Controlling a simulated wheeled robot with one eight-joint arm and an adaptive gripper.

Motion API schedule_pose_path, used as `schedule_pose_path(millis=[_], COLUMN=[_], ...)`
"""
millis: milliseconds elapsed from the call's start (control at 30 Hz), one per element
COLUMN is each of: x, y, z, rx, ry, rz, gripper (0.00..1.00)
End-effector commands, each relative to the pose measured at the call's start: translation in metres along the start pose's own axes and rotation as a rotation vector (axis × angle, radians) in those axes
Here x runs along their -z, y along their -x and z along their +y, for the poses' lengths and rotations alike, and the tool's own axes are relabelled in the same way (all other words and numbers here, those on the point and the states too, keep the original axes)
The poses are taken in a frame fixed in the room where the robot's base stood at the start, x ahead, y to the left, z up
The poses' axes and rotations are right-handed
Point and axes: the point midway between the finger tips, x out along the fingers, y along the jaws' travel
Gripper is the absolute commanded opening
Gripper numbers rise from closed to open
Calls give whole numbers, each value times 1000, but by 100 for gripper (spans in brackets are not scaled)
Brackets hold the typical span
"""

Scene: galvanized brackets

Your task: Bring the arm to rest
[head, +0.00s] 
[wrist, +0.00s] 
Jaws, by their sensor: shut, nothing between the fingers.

▶ _Your task_:
Using the material above, extract the line that contains "Scene: galvanized brackets" and every line after it, exactly as given; stop at the last line.

▶ _Full solution_:
Scene: galvanized brackets

Your task: Bring the arm to rest
[head, +0.00s] 
[wrist, +0.00s] 
Jaws, by their sensor: shut, nothing between the fingers.

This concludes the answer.